Is religion violent?
It’s a common question that arises when discussing religion, politics and world crises, particularly apparent terrorist attacks of the type that played out in New York City on Tuesday.
Islam in particular is branded as a violent faith, but others argue Christianity deserves the same assessment.
But behind the question is a whole host of problems, and so it isn’t surprising some scholars suggest that classifying any religion as violent is problematic and unreliable.
As a scholar of religion, I also question whether calling oneself “religious” really says anything meaningful about one’s identity. Given the diversity of religious groups, the term “religion” is not only extremely general, but it has a long history.

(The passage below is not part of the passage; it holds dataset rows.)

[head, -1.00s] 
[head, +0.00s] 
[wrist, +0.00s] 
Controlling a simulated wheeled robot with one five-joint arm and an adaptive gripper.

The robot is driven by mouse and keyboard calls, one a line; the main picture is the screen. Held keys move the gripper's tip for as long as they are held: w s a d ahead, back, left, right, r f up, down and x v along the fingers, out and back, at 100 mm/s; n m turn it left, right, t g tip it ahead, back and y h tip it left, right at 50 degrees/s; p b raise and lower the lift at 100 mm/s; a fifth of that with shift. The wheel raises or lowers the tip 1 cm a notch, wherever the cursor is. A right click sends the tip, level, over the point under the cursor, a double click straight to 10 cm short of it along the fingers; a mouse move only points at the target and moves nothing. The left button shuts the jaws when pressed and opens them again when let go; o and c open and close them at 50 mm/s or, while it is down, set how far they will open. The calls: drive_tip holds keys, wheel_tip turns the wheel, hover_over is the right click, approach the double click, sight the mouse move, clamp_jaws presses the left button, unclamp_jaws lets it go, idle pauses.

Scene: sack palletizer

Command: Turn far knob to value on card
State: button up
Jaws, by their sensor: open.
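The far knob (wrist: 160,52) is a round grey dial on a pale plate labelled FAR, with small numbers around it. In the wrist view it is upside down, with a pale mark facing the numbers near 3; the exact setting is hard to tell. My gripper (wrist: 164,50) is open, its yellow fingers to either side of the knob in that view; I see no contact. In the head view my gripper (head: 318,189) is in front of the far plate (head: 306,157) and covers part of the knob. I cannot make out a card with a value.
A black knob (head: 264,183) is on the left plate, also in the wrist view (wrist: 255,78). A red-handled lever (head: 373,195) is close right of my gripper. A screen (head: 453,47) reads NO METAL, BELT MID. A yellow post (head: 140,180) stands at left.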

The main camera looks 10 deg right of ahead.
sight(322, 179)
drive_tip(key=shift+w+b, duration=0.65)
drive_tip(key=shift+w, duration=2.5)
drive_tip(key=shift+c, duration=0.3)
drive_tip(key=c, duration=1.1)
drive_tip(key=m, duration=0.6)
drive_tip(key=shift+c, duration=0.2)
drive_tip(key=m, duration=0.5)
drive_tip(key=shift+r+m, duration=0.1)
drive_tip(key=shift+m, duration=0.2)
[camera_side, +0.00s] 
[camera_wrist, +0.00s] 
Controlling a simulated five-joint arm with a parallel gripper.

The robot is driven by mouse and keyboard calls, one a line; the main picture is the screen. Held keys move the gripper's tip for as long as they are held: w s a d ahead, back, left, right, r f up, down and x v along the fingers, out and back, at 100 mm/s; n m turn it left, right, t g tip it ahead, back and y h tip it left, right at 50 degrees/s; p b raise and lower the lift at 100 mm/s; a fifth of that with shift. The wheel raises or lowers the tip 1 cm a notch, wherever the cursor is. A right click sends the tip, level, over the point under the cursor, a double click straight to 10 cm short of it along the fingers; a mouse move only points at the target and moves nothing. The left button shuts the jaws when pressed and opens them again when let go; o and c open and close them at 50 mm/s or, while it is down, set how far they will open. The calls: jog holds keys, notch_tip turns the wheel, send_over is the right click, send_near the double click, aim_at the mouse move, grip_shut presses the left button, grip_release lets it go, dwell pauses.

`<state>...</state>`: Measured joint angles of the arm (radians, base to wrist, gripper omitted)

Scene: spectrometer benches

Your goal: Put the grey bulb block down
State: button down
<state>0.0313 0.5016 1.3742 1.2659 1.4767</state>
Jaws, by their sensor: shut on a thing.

Learning about the origins of the word can help us understand better the myriad social groups that come together around shared histories, texts, traditions and experiences.
According to the scholarly work of theologian Daniel Boyarin and historian Carlin Barton, in ancient Rome the term “religion” was not at all separate from everyday experiences such as “eating, sleeping, defecating, having sexual intercourse, making revolts and wars, cursing, blessing, exalting, degrading, judging, punishing, buying, selling, raiding, revolting, building bridges, collecting rents and taxes.”
Religion alone does not explain violence
Today, the term “religion” gets separated from political, social, economic and cultural life. And so if we’re pondering whether religion is inherently violent, then we’re probably interested in why an individual or group acts violently. So is religion really something we can compartmentalize and blame for the violent actions of individuals or groups?
Not at all, argues William Cavanaugh in his 2009 book The Myth of Religious Violence. While society often makes clear distinctions between religion and secularity, Cavanaugh argues religion is a poor category to use when trying to understand why individuals or groups act violently.